To build the multi-precision objectives and gradients for the CUTEst set via PyCUTEst, we do the following:
-
The CUTEst set must be installed first and the environment set up correctly. Installation instructions can be found at the PyCUTEst site and the other links included. It is necessary to set several environment variables for instance:
export ARCHDEFS="~/Research/vp_trust/archdefs" export SIFDECODE="~/Research/vp_trust/sifdecode" export CUTEST="~/Research/vp_trust/cutest" export PREDUCER="~/repos/trophy/preducer" () export GITREPOS="~/repos/
Although the PyCUTEst package will be installed, a modified package must be used to build the different packages and cache them for test use later. The main difference is that the amended package has been modifed to allow for a precision specification, i.e., single or double.
-
Pip install the dependencies for
preducer
:fparser, sys, re, textwrap
-
Navigate to the folder containing
BuildMultiPrecision.py
and thepycutest_for_trophy
package then runpython BuildMultiPrecision.py
. When running on new machine, I had difficulting finding thecutest.h
header. I resolved the problems by setting the C++ include path withexport CPLUS_INCLUDE_PATH=$CUTEST/include
.
After doing this, the problems should be built without trouble. In the event some of the builds fail, add the problems name to the bad_problems
list and build the rest.
Once all the CUTEst problems have been built, we are able to benchmark performance of TROPHY versus single and double precision alone and other algorithms if we choose. We ran run_examples.py
to accomplish this.
Our output files can be found in the data folder, the graphics were generated by running profiler.py
.
From the trophy/julia
folder, data exists and can be plotted using profiler_for_julia_port.py
. We generated data by specifying the desire precision dictionary in run_examples_for_julia_port.py
then running it. If you are using Anaconda, there are issues with the Julia library used within Python, the script may not run. You can work around this problem by using the python-jl run_examples_for_julia_port.py
from the command line. It seems as though there maybe a memory leak within the Julia code that executes Python scripts, so periodic restarting drastically incease the speed.
The PyDDA
package uses radar data and other components in a physics informed objective to generate wind fields. We chose this problem for several reasons. First, a previous intern had worked on the package to implement the objective in JAX which is a Google written and maintained AD tool that allows for calculations to run on GPUs. This in theory would allow us to accelerate computation and speed convergence.

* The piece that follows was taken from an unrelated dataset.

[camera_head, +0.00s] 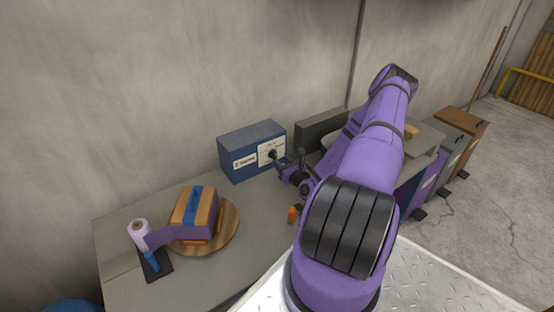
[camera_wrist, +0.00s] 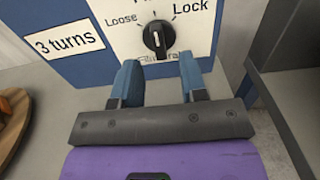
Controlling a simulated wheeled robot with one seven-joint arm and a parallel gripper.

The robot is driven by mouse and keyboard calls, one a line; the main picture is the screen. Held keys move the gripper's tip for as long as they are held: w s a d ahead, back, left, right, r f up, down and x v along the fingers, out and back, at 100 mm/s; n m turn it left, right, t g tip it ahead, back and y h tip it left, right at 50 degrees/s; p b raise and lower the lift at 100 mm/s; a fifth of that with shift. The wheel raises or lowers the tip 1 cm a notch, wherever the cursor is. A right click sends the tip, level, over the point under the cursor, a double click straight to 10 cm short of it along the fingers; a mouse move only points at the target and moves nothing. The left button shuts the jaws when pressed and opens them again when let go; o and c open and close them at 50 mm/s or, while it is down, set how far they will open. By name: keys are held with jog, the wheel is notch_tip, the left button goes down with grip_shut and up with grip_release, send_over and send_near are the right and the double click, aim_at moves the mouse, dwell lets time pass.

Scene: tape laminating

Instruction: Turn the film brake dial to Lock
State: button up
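The film brake dial (camera_wrist: 156,38) is a round black knob on a white panel, with "Loose" printed to its left and "Lock" to its upper right. Its pale mark shows on the knob's face, pointing roughly upward between the two words. The dial also shows in the head view (camera_head: 273,154) on the front of a blue box (camera_head: 252,140). My gripper (camera_wrist: 160,62) is open, its two blue fingers just short of the dial and spread wider than it. Nothing is between them. In the head view my gripper (camera_head: 284,161) is just in front of the panel.
A "3 turns" label (camera_wrist: 63,43) is left of the dial. A wooden turntable (camera_head: 231,232) bears a box partly wrapped in purple film, with a film roll (camera_head: 140,229) beside it. A small orange object (camera_head: 292,214) stands on the grey table (camera_head: 262,212). A dark block (camera_head: 321,130) is right of the blue box.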

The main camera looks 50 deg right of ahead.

To get the package working with TROPHY, there were several adjustments that needed to be made. Modifications were built on top of the PyDDA package that was augmented by Rebecca's work with function and gradient calls written in JAX. I have since added an option that determines whether or not the Jax version is on. I did not perform any tests to validate the accuracy of the JAX implementation. We see differences when solving the huricane_florence
problem but it's not clear where it's from and goes uninvestigated. It appears to converge to a different point then flatten out. Regardless, the hurricane florence example givens us trouble and is a difficult problem to solve in either case.

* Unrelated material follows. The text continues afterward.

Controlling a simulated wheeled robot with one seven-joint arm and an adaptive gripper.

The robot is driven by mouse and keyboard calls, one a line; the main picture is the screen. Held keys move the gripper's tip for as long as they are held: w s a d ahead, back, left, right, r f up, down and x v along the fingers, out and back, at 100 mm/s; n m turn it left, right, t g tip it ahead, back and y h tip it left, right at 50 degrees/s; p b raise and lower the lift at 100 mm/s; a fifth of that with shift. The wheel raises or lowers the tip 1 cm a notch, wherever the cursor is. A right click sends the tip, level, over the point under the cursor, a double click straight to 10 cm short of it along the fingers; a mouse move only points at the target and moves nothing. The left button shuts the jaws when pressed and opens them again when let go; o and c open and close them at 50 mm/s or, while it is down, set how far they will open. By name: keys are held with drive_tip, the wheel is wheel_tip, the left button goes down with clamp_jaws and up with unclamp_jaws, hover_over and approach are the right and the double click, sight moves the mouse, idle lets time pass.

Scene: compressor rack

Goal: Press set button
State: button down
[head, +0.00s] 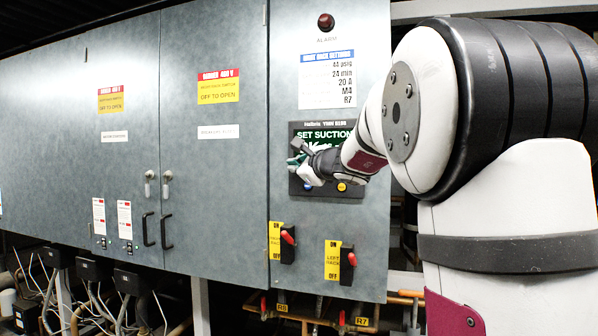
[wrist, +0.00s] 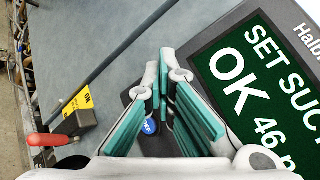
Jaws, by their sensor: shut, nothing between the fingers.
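The control panel (head: 299,133) is a dark unit on the grey cabinet. Its green screen (wrist: 258,75) reads "SET SUC…", "OK" and "46 p…" in the wrist view. A round blue button (wrist: 150,126) with small white lettering shows below the screen, partly hidden behind my fingers. A yellow button (head: 341,187) sits at the panel's lower edge in the head view. My gripper (head: 297,160) is shut and empty in front of the panel's left part; its teal-padded fingers (wrist: 165,82) meet near the blue button. I cannot tell whether they touch the panel.
Two red-handled rack switches (head: 288,237) (head: 347,260) with yellow ON/OFF plates stick out below the panel. A red alarm lamp (head: 326,22) and a white settings label (head: 327,79) are above it. Cabinet doors with black handles (head: 166,231) stand at left.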

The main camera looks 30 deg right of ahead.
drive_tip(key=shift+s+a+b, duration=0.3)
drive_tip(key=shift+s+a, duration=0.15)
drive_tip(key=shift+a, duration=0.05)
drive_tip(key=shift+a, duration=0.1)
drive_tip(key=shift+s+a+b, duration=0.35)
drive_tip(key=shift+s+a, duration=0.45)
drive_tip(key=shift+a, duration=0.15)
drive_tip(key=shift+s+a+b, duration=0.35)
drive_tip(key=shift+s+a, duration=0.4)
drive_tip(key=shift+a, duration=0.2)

Beyond using JAX amended functions, we have augmented the solver to use TROPHY instead of f_min_lbfgs_b
as was used previously. There is a flag use_dynTR
that defaults to true. If set to false, the old BFGS algorithm is used. I haven't tested BFGS extensively after making my edits, breaks could ensue for a variety of reasons. I also removed the restarting procedure for the solver. Previously, L-BFGS would restart after 10 iterations. Convergence checks were conducted between restarts. We changed this to run continuosly without restarts; the solver is called once and runs until a stopping criteria is satisfied.

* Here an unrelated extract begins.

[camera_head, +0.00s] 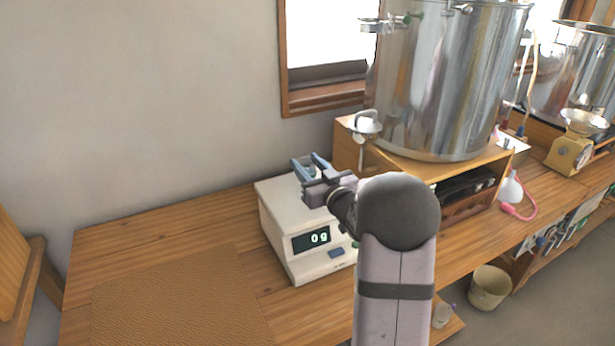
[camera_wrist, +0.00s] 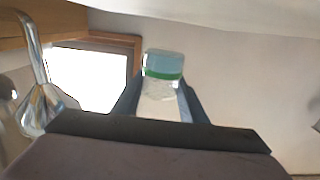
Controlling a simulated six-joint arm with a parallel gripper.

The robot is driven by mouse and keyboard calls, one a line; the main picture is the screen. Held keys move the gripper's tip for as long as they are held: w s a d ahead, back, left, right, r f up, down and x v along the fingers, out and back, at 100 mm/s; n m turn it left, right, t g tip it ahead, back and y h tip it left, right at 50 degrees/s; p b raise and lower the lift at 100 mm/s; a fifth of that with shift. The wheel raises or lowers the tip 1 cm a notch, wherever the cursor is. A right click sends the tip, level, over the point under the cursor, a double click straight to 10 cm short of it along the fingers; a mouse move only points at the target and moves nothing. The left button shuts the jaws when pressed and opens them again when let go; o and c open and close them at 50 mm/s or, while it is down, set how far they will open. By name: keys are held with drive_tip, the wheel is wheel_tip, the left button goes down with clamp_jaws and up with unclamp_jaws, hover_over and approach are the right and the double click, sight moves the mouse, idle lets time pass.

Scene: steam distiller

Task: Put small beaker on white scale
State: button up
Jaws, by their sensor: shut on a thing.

To use multiple precisions, we needed an objective that accepts different precisions and a way to execute in multiple precisions. To do this, I wrote a function in wind_retrieve.py
called obj_fun
with the inputs z, params, precision, jax_on
with z
being the winds speed variable, params
being the problem parameters, precision
taking string values of "half", "single", "double"
, and jax_on
specifying whether or not to use JAX functions where available. From within obj_fun
, calls J_function, grad_J
located in cost_functions.py
. Both these functions then call on function change_precision
in cost_functions.py
that accept variable and parameter then caste them into the desired precision. This is a poor implementations since the parameters are being recast each time. This is certainly worth revisiting in the future.
Additional code was added to print more details, iterates and gradients are not stored due to size. Although there was a lot of experimenting, the main package used for testing is dynTRpydda_edits
which includes all relevant edits (calls to TROPHY, JAX implementation, elimination of restarting loop, etc). Since the main focus was on generating solutions of high accuracy, I didn't spend any time plotting the results and there is a chance breaks could occur. In addition, I turned off all after the fact smoothing which could also raise issues.
The JAX package is having difficulty running on the Apple M1 chip. As a result, I am waiting to add more details on the implementation until I can walk through it again myself.